What are the boundaries of a material? How does construction affect composition? Is a form a cavity or a protrusion, a shape or its shadow? Artists Alan Shields and Mel Kendrick both explore these questions in their examination of the relationship of process to form in their work currently on view at The Drawing Room in East Hampton until July 8, 2013.

Mel Kendrick

Since the 1970s, Mel Kendrick has approached sculpture from the outside in. Employing a minimalist aesthetic in his use of simple materials—a solid block of wood or a large chunk of concrete—he has gutted, hollowed out and reassembled his sculptures into startling constructions that blend an abstract design with a cubist sensibility.

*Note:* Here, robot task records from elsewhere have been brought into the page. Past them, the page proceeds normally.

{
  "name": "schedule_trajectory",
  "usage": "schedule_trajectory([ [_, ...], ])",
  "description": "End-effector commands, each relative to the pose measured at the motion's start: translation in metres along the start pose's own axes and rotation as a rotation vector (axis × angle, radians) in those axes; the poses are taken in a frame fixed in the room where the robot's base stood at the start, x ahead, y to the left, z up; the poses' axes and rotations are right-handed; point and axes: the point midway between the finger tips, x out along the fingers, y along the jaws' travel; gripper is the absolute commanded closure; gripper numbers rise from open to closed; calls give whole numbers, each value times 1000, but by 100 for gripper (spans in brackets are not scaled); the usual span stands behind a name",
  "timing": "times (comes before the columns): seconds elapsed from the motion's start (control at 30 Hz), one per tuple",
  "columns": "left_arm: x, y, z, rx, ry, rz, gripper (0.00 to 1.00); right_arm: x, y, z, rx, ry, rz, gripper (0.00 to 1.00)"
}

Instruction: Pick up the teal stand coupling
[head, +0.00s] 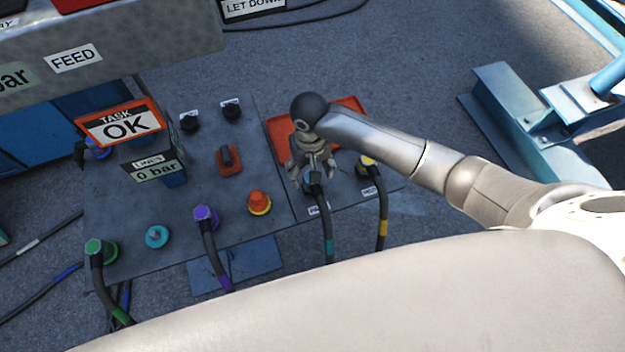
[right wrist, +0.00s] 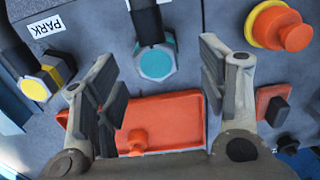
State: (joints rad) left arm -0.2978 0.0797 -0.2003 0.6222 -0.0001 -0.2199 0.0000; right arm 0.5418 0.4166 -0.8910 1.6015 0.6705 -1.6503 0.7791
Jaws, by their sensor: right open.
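The teal stand coupling (right wrist: 157,62) is a teal hexagonal fitting on a black hose, seated at the panel's PARK position. In the head view the coupling (head: 312,188) is mostly hidden under my gripper, and its hose with a teal band runs toward the front. My right gripper (head: 311,172) points down over it. In the right wrist view the open fingers of the gripper (right wrist: 158,82) stand either side of the coupling's line, with visible gaps and nothing held. My left gripper is not in view.
A yellow-collared coupling (head: 366,163) with its own hose sits close on the right. An orange-red tray (head: 350,104) lies behind. An orange knob (head: 259,202), a purple coupling (head: 206,215), a teal port (head: 157,236) and a green coupling (head: 97,248) are to the left.

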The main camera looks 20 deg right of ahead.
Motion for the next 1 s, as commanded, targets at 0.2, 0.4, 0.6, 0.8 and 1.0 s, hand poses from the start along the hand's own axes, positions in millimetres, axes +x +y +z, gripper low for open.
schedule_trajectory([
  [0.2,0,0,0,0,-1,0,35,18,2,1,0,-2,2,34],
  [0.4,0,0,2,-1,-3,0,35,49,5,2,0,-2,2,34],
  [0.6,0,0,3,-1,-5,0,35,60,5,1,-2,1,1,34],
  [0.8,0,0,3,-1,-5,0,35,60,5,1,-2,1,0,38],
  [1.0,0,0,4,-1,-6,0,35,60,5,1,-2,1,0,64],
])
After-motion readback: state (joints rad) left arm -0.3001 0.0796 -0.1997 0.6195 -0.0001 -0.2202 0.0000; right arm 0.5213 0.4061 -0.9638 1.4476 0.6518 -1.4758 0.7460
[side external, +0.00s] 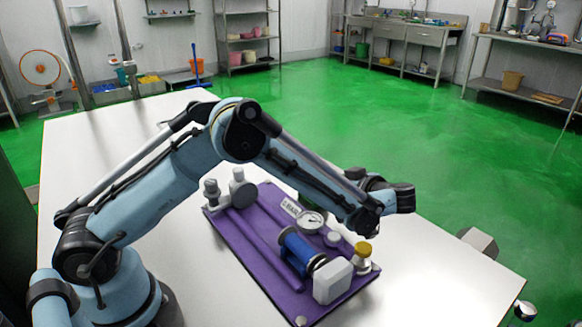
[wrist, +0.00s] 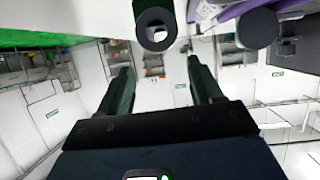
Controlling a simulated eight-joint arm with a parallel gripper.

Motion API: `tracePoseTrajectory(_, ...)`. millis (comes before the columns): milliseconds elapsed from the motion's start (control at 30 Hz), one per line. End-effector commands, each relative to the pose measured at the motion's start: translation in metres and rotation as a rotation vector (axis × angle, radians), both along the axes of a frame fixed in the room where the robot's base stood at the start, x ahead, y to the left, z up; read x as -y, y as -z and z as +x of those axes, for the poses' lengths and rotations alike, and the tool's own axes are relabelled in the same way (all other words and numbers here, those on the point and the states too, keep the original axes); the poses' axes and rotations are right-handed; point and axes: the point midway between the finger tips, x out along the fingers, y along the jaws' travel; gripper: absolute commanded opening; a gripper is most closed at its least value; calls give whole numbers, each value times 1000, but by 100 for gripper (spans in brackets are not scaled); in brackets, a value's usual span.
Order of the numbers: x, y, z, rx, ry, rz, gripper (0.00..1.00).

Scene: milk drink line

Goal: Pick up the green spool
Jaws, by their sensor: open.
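In the wrist view, a dark ring-shaped end with a pale hole (wrist: 156,27) shows at the top, beyond my fingertips and roughly in line with the gap between them. It looks like the end of the green spool. My gripper (wrist: 160,72) is open, its two dark fingers apart with nothing between them. In the side view a dark green piece (side external: 309,203) shows behind the gauge, partly hidden by my arm; it may be the same spool. My fingers cannot be made out clearly in that view.
A purple mat (side external: 240,240) on the white table (side external: 200,265) holds a blue spool (side external: 298,251), a round gauge (side external: 310,222), a white block (side external: 333,281), a yellow-topped piece (side external: 362,254) and grey fittings (side external: 242,190). The table's right front is mostly clear.

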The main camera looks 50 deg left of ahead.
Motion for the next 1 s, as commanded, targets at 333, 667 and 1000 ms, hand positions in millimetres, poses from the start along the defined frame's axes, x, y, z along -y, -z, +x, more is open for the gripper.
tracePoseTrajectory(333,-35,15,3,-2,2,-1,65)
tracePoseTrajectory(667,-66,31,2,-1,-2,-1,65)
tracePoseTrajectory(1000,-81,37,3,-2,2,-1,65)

The Drawing Room show consists of six pieces from Kendrick’s recent “Red Block” series, a gesso and wood piece, two large molded and excavated concrete pieces, and a tall totem in the middle of the room. From the smallest sculpture, a rectilinear 7 ⅞ x 8 ¼ x 4 ⅜ inches, to the largest, 68 x 18 ¾ x 16 ¾ inches, all these works correspond to the scale of the human form.

Set on pedestals throughout the room, the “Red Block” pieces confront the viewer just below eye level, their parts, in size and shape, corresponding to our body parts. Kendrick often uses Japanese red, a favorite paint color, to delineate the outside “skin” of the block, before he begins drawing into the wood with his saw, slicing and burrowing through to form a labyrinth of holes. A history of his scratches in the red paint--choices he didn’t make--is left behind like scars on tissue.

Kendrick then extracts the tidbits of wooden shapes he has chosen to carve, like excavated intestines, and re-glues them in a similar though not exactly corresponding pattern. The resulting sculpture is a conundrum, a puzzle that almost fits together. The red shells, with their walnut brown interiors, are exposed as objects alongside their own echoes.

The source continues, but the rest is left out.